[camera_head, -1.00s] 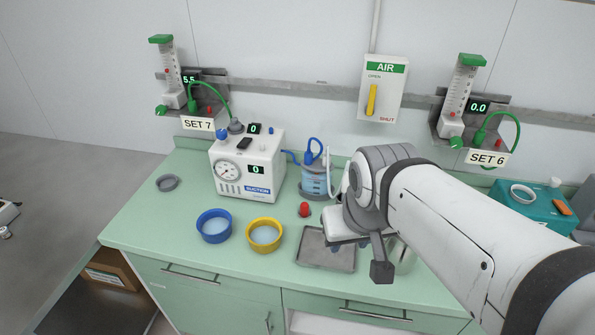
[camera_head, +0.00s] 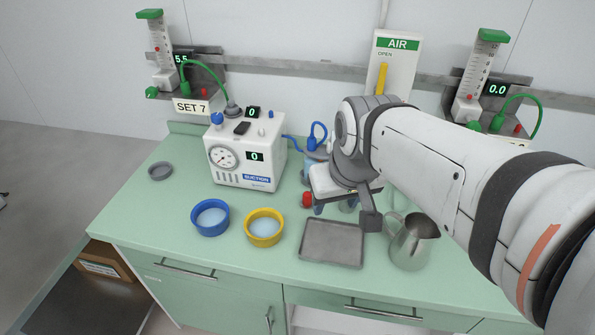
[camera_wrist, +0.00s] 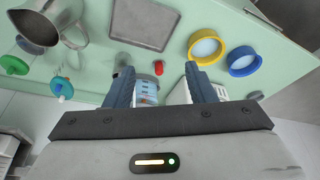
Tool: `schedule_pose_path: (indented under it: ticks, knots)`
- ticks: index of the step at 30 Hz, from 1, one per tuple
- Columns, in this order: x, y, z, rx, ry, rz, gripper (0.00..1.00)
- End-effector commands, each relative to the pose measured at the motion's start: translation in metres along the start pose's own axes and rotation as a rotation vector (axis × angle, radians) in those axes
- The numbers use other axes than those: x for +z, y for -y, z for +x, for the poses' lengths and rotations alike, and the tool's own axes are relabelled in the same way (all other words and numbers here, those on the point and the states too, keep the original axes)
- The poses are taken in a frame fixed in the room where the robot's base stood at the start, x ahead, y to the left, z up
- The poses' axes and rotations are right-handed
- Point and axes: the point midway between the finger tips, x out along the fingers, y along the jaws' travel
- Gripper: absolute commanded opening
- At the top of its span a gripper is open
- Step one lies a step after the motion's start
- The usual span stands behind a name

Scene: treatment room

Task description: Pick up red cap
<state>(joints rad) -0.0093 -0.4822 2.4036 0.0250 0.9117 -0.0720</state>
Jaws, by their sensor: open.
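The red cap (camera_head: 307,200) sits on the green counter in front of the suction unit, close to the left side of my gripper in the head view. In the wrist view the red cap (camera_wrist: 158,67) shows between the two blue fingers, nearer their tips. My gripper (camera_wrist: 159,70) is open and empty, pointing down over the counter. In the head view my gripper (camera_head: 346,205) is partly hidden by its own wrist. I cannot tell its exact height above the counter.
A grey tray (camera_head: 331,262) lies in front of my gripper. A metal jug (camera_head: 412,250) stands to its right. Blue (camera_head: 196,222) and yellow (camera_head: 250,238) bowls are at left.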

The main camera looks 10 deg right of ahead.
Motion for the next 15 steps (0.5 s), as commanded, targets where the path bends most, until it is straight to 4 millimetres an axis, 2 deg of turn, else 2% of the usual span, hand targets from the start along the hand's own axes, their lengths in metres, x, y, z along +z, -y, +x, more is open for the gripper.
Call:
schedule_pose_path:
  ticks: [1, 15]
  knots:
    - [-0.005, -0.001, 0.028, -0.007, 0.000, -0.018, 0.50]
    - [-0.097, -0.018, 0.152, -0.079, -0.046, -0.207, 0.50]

----------

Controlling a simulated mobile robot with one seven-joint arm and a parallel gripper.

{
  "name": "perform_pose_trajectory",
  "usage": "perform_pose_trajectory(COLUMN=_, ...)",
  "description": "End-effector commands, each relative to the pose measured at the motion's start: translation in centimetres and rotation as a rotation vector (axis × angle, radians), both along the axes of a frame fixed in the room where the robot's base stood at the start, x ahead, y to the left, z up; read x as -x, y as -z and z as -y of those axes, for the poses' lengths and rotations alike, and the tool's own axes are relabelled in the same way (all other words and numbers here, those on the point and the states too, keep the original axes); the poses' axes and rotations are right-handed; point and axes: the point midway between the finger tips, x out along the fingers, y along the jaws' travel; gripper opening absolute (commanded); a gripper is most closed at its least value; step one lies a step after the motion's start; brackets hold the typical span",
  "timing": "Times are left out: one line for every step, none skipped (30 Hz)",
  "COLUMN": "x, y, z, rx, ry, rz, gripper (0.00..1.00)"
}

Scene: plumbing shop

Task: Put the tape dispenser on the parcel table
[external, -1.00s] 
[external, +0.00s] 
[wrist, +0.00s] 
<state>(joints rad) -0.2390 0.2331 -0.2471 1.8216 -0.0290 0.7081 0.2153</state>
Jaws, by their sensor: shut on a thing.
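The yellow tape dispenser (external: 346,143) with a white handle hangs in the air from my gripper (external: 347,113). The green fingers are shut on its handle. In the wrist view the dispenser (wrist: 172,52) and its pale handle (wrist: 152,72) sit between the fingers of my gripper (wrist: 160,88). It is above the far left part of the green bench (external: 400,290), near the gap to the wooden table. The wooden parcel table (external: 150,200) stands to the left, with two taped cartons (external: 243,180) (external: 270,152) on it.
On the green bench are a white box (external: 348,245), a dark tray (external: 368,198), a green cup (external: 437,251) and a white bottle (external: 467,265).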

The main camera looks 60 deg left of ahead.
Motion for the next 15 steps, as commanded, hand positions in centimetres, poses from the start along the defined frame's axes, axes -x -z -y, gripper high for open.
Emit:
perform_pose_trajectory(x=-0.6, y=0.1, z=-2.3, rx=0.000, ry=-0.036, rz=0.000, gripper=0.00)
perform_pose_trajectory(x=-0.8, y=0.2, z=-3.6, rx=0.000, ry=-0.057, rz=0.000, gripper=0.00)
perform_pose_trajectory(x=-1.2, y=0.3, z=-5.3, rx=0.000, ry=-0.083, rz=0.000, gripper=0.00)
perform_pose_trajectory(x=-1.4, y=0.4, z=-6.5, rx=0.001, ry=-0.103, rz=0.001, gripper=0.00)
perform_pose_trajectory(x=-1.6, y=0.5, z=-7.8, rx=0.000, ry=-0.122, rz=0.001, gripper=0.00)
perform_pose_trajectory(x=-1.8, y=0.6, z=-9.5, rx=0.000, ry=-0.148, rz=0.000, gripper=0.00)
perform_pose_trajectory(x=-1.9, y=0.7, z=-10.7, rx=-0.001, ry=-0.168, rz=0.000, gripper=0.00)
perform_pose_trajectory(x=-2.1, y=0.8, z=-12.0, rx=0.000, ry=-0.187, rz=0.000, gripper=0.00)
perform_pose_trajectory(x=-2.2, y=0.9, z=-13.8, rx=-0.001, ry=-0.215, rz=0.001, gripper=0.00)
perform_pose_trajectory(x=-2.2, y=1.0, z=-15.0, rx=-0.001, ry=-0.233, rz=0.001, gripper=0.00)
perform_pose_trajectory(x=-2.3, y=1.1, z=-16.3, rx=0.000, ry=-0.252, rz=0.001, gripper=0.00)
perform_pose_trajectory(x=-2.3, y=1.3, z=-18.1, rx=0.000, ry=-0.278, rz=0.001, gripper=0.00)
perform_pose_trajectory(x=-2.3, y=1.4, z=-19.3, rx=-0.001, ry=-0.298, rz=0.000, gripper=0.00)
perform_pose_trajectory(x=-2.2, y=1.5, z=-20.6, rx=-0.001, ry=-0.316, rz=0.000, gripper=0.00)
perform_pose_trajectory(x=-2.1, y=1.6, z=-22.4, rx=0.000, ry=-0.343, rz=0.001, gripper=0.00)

----------

> [PROBLEM TO WORK ON]:
Everything from the line that contains "[camera_head, -1.00s]" down to the line that contains "- Columns, in" should be written out exactly, end lines too, minus the pictures.

> [ANSWER TO THIS PROBLEM]:
[camera_head, -1.00s] 
[camera_head, +0.00s] 
[camera_wrist, +0.00s] 
Tool: `schedule_pose_path: (indented under it: ticks, knots)`
- ticks: index of the step at 30 Hz, from 1, one per tuple
- Columns, in this order: x, y, z, rx, ry, rz, gripper (0.00..1.00)

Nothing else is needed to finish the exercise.